>>>>

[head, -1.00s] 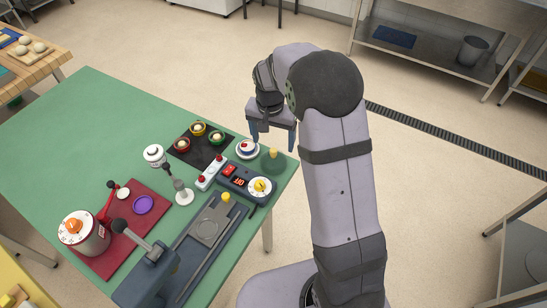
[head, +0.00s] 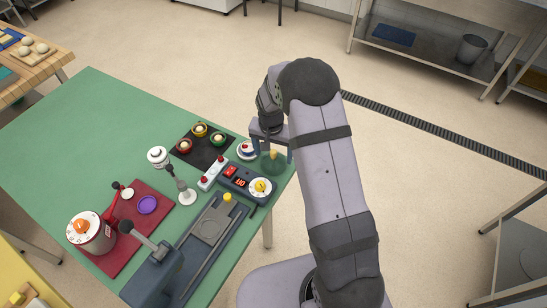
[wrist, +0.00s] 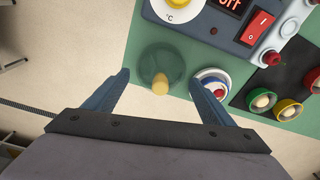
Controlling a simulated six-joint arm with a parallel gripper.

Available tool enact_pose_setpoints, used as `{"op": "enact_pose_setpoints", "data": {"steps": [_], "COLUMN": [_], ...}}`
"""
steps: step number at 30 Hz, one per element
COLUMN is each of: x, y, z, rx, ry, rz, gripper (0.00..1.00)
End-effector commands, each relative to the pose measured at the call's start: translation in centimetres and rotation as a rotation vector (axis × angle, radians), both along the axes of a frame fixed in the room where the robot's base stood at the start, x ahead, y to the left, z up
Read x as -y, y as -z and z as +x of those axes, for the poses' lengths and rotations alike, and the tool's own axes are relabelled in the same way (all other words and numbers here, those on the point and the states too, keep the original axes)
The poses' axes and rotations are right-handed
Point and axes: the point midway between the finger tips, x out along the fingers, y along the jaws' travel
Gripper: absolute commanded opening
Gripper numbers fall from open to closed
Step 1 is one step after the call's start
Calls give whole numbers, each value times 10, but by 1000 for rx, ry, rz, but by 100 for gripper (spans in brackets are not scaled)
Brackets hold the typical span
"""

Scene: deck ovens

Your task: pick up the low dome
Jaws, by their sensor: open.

<<<<

[To be done]
Reproduce, exactly and with nothing added, the lines from the one that includes "Gripper: absolute commanded opening" through the last line of the material.

[Result of the task]
Gripper: absolute commanded opening
Gripper numbers fall from open to closed
Step 1 is one step after the call's start
Calls give whole numbers, each value times 10, but by 1000 for rx, ry, rz, but by 100 for gripper (spans in brackets are not scaled)
Brackets hold the typical span
"""

Scene: deck ovens

Your task: pick up the low dome
Jaws, by their sensor: open.

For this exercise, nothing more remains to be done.